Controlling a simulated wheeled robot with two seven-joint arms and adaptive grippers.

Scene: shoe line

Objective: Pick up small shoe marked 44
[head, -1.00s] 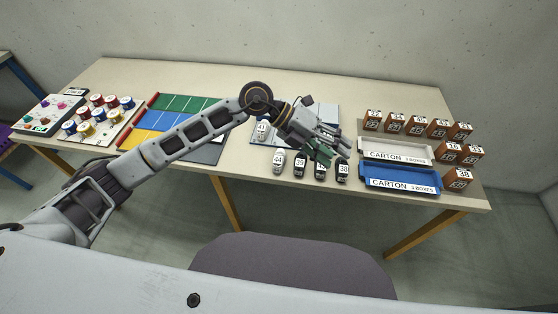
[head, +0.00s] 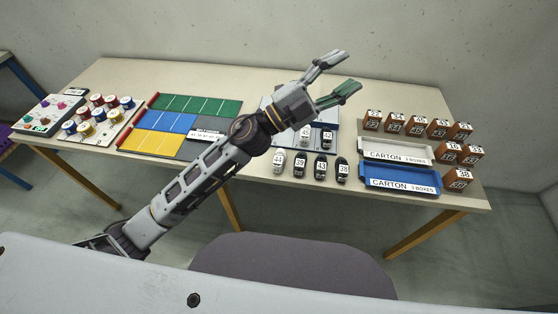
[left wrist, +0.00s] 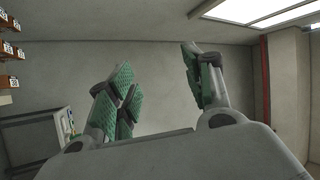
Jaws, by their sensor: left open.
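The small light grey shoe marked 44 (head: 278,161) stands on the table near its front edge in the head view, at the left end of a row of small shoes. My left gripper (head: 340,75) is open and empty, raised above the back right of the table, well away from the shoe. Its spread green-padded fingers also show in the left wrist view (left wrist: 160,90), with only wall and ceiling between them. My right gripper is not in view.
Dark shoes marked 39 (head: 299,164), 43 (head: 321,167) and 38 (head: 342,169) stand right of it. Behind are a grey-blue mat and a shoe marked 42 (head: 327,137). White (head: 365,149) and blue (head: 367,180) carton trays and several brown boxes (head: 396,122) are at right.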

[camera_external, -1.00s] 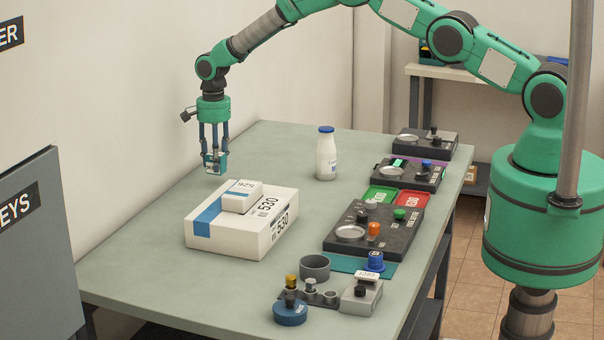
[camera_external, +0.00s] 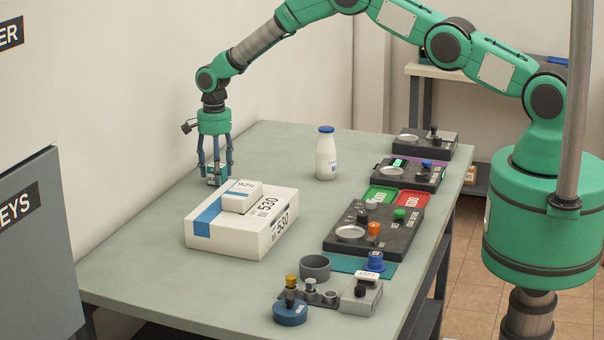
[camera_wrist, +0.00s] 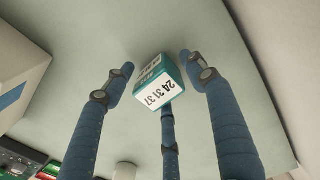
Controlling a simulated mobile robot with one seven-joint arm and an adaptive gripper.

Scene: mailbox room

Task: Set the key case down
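The key case, a small teal block with a white face printed "24 31 37" (camera_wrist: 156,94), shows in the middle of the wrist view. It looks tilted there, and it appears to rest on the table (camera_external: 150,262). In the external view the key case (camera_external: 214,180) is at the table's far left, just behind the large white box, which partly hides it. My gripper (camera_external: 215,172) is above and around it. Its three blue fingers are spread, with gaps visible between the two upper fingertips and the case in the wrist view (camera_wrist: 157,66). The contact underneath is hidden.
A large white parcel (camera_external: 228,238) with a smaller box (camera_external: 242,203) on top stands close in front of my gripper. A white bottle (camera_external: 326,155) stands farther back. Dark device panels (camera_external: 385,245) line the right side. The wall is close on the left.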

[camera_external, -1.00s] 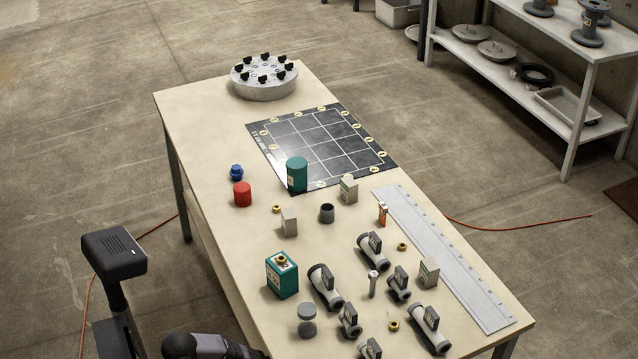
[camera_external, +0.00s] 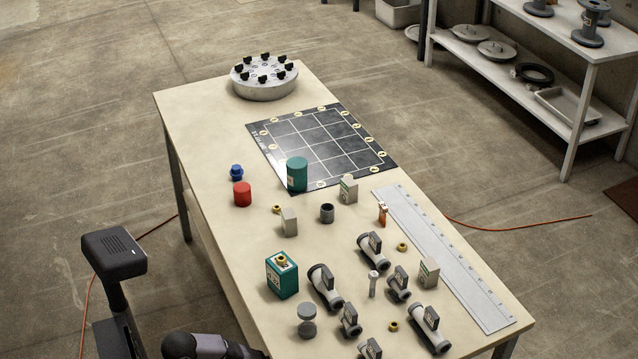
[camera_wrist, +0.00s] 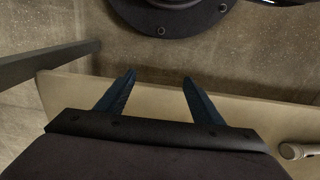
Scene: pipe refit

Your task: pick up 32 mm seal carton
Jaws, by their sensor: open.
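Three small pale cartons stand on the bench in the external view: one near the mat's front corner (camera_external: 348,191), one left of centre (camera_external: 289,222) and one by the ruler (camera_external: 429,273). A larger teal box (camera_external: 282,279) with a brass-coloured ring on top stands at the bench's left side. The labels are too small to read, so I cannot tell which is the 32 mm seal carton. In the wrist view my gripper (camera_wrist: 158,77) is open and empty over the bench edge, with no carton between its fingers. It is out of the external view.
Grey valve-like fittings, including one at the front (camera_external: 430,327), crowd the near bench. A green cylinder (camera_external: 297,174) stands on the black gridded mat (camera_external: 335,122). A red cylinder (camera_external: 242,194), a long ruler (camera_external: 445,260) and a flanged disc (camera_external: 264,80) are also there.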

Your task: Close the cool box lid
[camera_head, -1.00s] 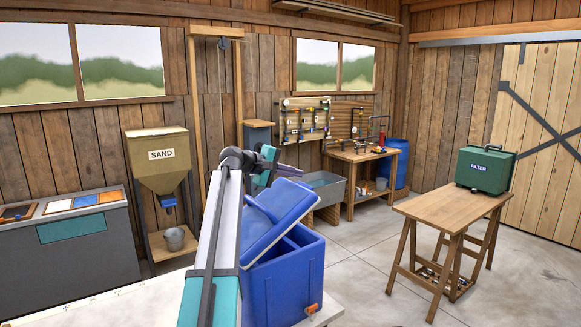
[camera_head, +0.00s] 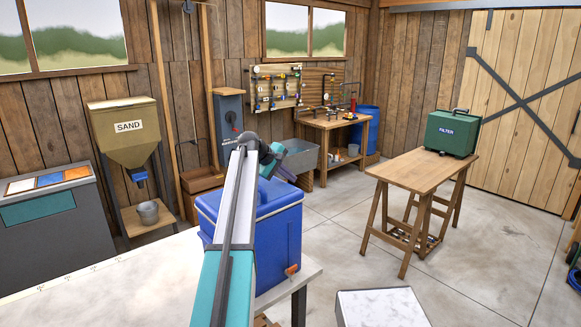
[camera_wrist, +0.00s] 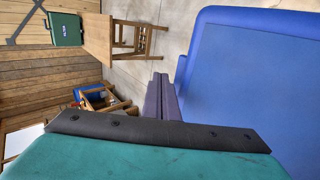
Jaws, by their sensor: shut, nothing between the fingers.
══════════
Work required ▸ Reproduce the data above in full, exactly as it is, with the pictures left out.

Response to this exercise ▸
Controlling a simulated wheeled robot with two seven-joint arms and adaptive grippers.

Scene: shoe line

Objective: Pick up small shoe marked 44
[head, -1.00s] 
[head, +0.00s] 
[left wrist, +0.00s] 
Jaws, by their sensor: left open.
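The small light grey shoe marked 44 (head: 278,161) stands on the table near its front edge in the head view, at the left end of a row of small shoes. My left gripper (head: 340,75) is open and empty, raised above the back right of the table, well away from the shoe. Its spread green-padded fingers also show in the left wrist view (left wrist: 160,90), with only wall and ceiling between them. My right gripper is not in view.
Dark shoes marked 39 (head: 299,164), 43 (head: 321,167) and 38 (head: 342,169) stand right of it. Behind are a grey-blue mat and a shoe marked 42 (head: 327,137). White (head: 365,149) and blue (head: 367,180) carton trays and several brown boxes (head: 396,122) are at right.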

[camera_external, -1.00s] 
[camera_external, +0.00s] 
[camera_wrist, +0.00s] 
Controlling a simulated mobile robot with one seven-joint arm and an adaptive gripper.

Scene: mailbox room

Task: Set the key case down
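The key case, a small teal block with a white face printed "24 31 37" (camera_wrist: 156,94), shows in the middle of the wrist view. It looks tilted there, and it appears to rest on the table (camera_external: 150,262). In the external view the key case (camera_external: 214,180) is at the table's far left, just behind the large white box, which partly hides it. My gripper (camera_external: 215,172) is above and around it. Its three blue fingers are spread, with gaps visible between the two upper fingertips and the case in the wrist view (camera_wrist: 157,66). The contact underneath is hidden.
A large white parcel (camera_external: 228,238) with a smaller box (camera_external: 242,203) on top stands close in front of my gripper. A white bottle (camera_external: 326,155) stands farther back. Dark device panels (camera_external: 385,245) line the right side. The wall is close on the left.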

[camera_external, -1.00s] 
[camera_external, +0.00s] 
[camera_wrist, +0.00s] 
Scene: pipe refit

Your task: pick up 32 mm seal carton
Jaws, by their sensor: open.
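Three small pale cartons stand on the bench in the external view: one near the mat's front corner (camera_external: 348,191), one left of centre (camera_external: 289,222) and one by the ruler (camera_external: 429,273). A larger teal box (camera_external: 282,279) with a brass-coloured ring on top stands at the bench's left side. The labels are too small to read, so I cannot tell which is the 32 mm seal carton. In the wrist view my gripper (camera_wrist: 158,77) is open and empty over the bench edge, with no carton between its fingers. It is out of the external view.
Grey valve-like fittings, including one at the front (camera_external: 430,327), crowd the near bench. A green cylinder (camera_external: 297,174) stands on the black gridded mat (camera_external: 335,122). A red cylinder (camera_external: 242,194), a long ruler (camera_external: 445,260) and a flanged disc (camera_external: 264,80) are also there.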

Your task: Close the cool box lid
[camera_head, -1.00s] 
[camera_head, +0.00s] 
[camera_wrist, +0.00s] 
Jaws, by their sensor: shut, nothing between the fingers.

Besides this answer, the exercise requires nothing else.